The lathe is a middle-weight geared head engine lathe, probably from the 1930's since it is a plain bearing machine. It appears to have a taper attachment (or at least part of it attached to the cross feed saddle). It is an old workhorse, and cannot be expected to perform like a tight toolroom lathe. However, as someone who has worked around plenty of these old lathes, I was always able to get good work done on them, often to within a thousandth or two. The other downside is the lathe is going to have relatively slow spindle speeds. This lathe was designed in an era when high speed steel cutting tools were in common use, and some machinists and shops were still using forged high carbon steel cutting tools. As a result, there was no need for the higher spindle speeds more modern lathes can run at. Modern lathes were designed in an era when carbide cutting tools were in common use, hence high spindle speeds. This old lathe will do very well with high speed steel toolbits. You grind them yourself from blanks, and you can grind them freehand on a bench grinder.

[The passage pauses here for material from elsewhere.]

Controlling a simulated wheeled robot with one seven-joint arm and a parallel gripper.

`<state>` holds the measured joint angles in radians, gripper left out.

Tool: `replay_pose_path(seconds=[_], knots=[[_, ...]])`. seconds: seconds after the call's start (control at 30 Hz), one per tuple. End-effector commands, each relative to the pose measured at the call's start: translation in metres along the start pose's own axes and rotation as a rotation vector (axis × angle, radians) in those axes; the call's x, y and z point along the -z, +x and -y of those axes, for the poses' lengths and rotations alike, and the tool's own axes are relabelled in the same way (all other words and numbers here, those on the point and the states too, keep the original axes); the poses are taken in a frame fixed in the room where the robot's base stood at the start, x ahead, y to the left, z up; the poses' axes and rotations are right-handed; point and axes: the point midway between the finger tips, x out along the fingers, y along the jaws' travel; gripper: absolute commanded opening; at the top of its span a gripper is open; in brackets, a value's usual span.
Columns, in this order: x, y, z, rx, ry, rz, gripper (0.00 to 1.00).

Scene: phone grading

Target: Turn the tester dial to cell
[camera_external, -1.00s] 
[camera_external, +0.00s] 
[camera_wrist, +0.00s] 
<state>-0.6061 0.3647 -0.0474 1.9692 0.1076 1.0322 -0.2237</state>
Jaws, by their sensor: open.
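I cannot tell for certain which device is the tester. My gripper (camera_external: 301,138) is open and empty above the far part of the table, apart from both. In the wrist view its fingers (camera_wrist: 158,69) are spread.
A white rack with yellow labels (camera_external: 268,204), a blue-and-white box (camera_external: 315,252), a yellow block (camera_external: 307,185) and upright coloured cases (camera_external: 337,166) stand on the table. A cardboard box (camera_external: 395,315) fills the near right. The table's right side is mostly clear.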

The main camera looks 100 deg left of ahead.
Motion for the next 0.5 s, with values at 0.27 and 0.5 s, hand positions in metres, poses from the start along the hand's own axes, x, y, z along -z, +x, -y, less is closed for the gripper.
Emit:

High speed steel tool bit blanks are cheap and you get two-for-one as you can grind a cutting tool on each end of each blank.
Other points to consider: this lathe has a threaded spindle nose. There was no standard for the design of threaded lathe spindle noses, and manufacturers used whatever diameter and pitch of thread they thought was right for their lathes. As a result, if the lathe comes with chucks and possibly a faceplate, you are ahead of the game. If you have to get another chuck for this lathe, you may well find yourself machining a backplate from scratch, boring and threading it in the lathe to fit the lathe's spindle nose.
I agree that $1000 does seem a bit high for a lathe of this type and in the condition you describe and which your photos depict. I'd say 5-600 dollars is a realistic price for an old lathe of this type.
The learning curve from no machining knowledge to being somewhat competent is really steep for the first couple of years in my experience.